Schwellenländerwährungen 2025: Comeback oder fortgesetzte Unsicherheit?

Nach negativen Gesamtrenditen und sehr starken Währungsabwertungen im Jahr 2024 sind die Bewertungen von Schwellenländerwährungen mittlerweile recht attraktiv, insbesondere die am stärksten betroffenen Währungen des Jahres 2024, wie der brasilianische Real, der im vergangenen Jahr -21,4 Prozent einbüßte. Brasilien steckt noch immer in einer Fiskalkrise, da die Regierung nach wie vor ein Drittel ihrer Einnahmen für Zinszahlungen auf ihre Schulden aufwendet. Dennoch haben sich brasilianische Vermögenswerte erholt und sind in den ersten beiden Monaten dieses Jahres um 9.3 Prozent gestiegen. Diese Abschwächung des Marktpessimismus ist nicht der Annahme geschuldet, dass die Regierung Lula die öffentlichen Finanzen sanieren wird, sondern vielmehr der Hoffnung, dass eine neue Regierung dies nach den Wahlen 2026 tun wird und das Land bis dahin irgendwie durchkommt. Lulas Zustimmungswerte sind in der letzten Datafolha-Umfrage deutlich gesunken. Der BRL ist nach wie vor schwach und bietet sehr hohe reale und nominale Zinssätze (>13 Prozent bzw. rund 8 Prozent). Wir sind daher der Ansicht, dass die brasilianische Währung trotz ihres hohen Beta-Status selbst in einem negativen globalen Szenario im Jahr 2025 nicht erneut ins Hintertreffen geraten wird. 

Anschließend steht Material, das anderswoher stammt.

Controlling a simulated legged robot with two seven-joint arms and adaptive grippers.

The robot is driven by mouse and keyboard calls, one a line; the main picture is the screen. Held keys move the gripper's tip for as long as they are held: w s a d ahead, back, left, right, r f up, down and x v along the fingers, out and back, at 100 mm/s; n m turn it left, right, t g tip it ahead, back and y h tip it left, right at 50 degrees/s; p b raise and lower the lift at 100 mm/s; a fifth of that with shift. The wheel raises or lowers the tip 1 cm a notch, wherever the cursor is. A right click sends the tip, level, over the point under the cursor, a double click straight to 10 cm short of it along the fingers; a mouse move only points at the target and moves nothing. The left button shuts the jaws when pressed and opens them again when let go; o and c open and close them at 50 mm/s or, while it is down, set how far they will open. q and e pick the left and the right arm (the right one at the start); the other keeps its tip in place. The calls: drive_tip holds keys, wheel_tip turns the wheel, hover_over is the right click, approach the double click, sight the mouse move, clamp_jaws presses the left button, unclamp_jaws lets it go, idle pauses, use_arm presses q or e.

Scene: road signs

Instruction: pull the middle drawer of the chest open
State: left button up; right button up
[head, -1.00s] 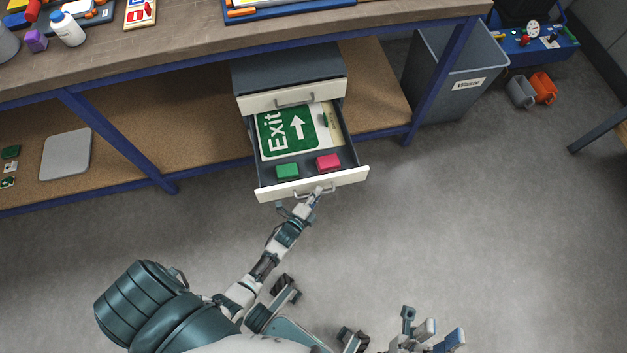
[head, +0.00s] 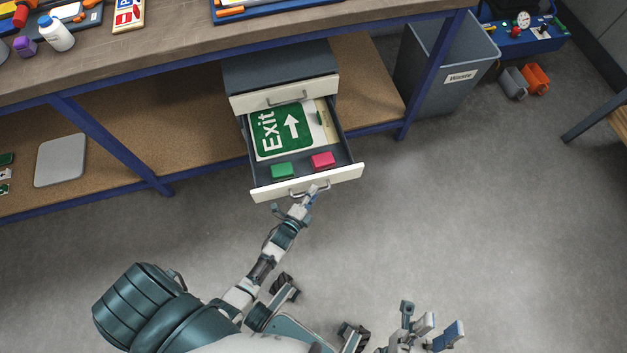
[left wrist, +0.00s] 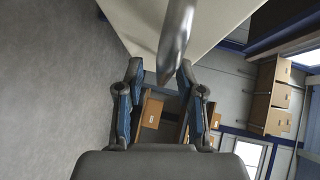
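The chest (head: 280,66) is a dark grey unit under the workbench. Its middle drawer (head: 312,183) is pulled far out below the shut top drawer (head: 284,98). Inside lie a green Exit sign (head: 280,132), a green block (head: 282,171) and a pink block (head: 322,160). My left gripper (head: 296,203) is just in front of the drawer's bar handle (head: 318,189). In the left wrist view its fingers (left wrist: 160,72) are apart, with the metal handle (left wrist: 176,42) just beyond the tips. My right gripper (head: 432,325) is open and empty above the floor.
A grey Waste bin (head: 440,75) stands right of the chest. Blue bench legs (head: 110,145) flank the chest, with a lower shelf (head: 180,125) behind. A stool (head: 610,115) is at the far right. The floor (head: 480,210) in front is clear.

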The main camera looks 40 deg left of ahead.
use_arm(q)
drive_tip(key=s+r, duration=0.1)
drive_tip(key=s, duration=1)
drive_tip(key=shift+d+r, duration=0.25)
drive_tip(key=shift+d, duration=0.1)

Die Ungewissheit, ob dies 2025 die beste oder die schlechteste Fixed-Income-Anlageklasse in den Schwellenländern sein wird, bleibt bestehen, solange in Bezug auf Trumps Handelspolitik keine Klarheit herrscht. Derzeit bewertet der Markt diese als die beste Option, aber wir sehen hier vorerst noch keinen Selbstläufer.